The Cherokee Nation is inviting the community to learn more about their culture with free museum admission this November.

The tribe owns and operates three museums that feature genuine artifacts, which "bring to life the true Cherokee experience," said Bill John Baker, principal chief of the Cherokee Nation, in a press release. They include the Cherokee National Supreme Court Museum, the Cherokee National Prison Museum and the John Ross Museum.

“Native American Heritage Month is the perfect opportunity to open our museum doors to the public and invite everyone to experience authentic Native American history and culture," Baker said.

The Cherokee National Supreme Court Museum is housed in Oklahoma’s oldest public building, originally built in 1844. The exhibits focus on three historic aspects of tribal sovereignty: the tribe's judicial system, the Cherokee Advocate and the Cherokee Phoenix newspapers, and the Cherokee language. Visitors can view authentic historical items, photos, stories, objects and furniture.

Cherokee Nation Prison Museum

A former penitentiary building—the only one of its kind in Indian Territory from 1875 to 1901—makes the Cherokee National Prison Museum feel as real as it was when it sentenced and accused "the most hardened and dangerous prisoners," who remained behind its sandstone rock walls, the press release states. The museum, an interpretive site, provides a glimpse at how law and order operated in Indian Territory. Visitors can walk through a blacksmith area and reconstructed gallows. An interactive kiosk tells stories of notorious Cherokees—perceived by some as outlaws and revered by others as patriots.

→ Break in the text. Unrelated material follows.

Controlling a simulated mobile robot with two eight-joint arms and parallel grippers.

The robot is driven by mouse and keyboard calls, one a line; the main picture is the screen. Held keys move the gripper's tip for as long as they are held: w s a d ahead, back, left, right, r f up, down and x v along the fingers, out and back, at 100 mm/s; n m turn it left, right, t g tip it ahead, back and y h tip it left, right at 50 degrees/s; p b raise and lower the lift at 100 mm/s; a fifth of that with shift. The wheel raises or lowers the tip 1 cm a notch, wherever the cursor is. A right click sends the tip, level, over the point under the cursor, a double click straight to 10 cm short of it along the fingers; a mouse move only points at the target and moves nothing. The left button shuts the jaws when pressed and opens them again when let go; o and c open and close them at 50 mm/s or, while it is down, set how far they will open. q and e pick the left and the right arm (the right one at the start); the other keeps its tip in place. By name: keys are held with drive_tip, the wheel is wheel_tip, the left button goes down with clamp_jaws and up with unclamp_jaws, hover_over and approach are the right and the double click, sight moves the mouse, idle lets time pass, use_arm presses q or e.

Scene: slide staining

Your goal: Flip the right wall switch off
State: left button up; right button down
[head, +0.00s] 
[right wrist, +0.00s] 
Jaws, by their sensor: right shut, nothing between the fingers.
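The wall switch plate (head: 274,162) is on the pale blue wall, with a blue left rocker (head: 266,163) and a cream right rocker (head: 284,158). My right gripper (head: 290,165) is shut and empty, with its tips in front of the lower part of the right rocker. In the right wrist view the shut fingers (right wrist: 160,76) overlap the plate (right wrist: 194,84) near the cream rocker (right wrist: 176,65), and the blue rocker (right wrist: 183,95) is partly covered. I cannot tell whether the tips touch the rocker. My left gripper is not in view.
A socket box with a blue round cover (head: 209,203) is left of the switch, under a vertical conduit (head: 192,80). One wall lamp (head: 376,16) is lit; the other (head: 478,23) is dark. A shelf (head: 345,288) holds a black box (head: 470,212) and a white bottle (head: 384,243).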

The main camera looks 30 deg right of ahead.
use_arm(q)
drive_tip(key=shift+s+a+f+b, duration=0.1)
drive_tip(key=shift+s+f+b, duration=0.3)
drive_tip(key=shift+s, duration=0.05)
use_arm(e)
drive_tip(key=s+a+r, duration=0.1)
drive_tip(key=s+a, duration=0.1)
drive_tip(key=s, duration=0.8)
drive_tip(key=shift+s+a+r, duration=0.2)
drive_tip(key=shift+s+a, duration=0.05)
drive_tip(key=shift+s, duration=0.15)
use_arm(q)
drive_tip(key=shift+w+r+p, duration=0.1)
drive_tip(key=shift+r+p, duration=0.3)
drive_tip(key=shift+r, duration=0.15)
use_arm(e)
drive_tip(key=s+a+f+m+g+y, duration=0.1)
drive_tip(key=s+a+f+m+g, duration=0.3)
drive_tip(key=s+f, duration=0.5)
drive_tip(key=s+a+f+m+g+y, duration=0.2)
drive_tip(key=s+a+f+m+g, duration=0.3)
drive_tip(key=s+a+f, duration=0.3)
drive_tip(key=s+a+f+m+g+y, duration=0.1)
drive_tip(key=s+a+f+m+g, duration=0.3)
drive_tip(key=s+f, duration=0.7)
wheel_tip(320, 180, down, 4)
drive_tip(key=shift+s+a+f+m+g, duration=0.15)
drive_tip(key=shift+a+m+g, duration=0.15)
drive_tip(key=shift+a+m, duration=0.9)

The John Ross Museum is dedicated to telling the stories behind John Ross, principal chief of the Cherokee Nation for more than 38 years. It additionally holds exhibits and interactive displays on the Trail of Tears, Civil War, Cherokee Golden Age and the tribe's passion for the education of its people.

The Cherokee National Supreme Court Museum is located at 122 E. Keetoowah St., and the Cherokee National Prison Museum is at 124 E. Choctaw St., both in Tahlequah. The John Ross Museum is located at 22366 S. 530 Rd. in Park Hill, Oklahoma.

Cherokee Nation Museums are open Tuesday through Saturday 10 a.m. to 4 p.m.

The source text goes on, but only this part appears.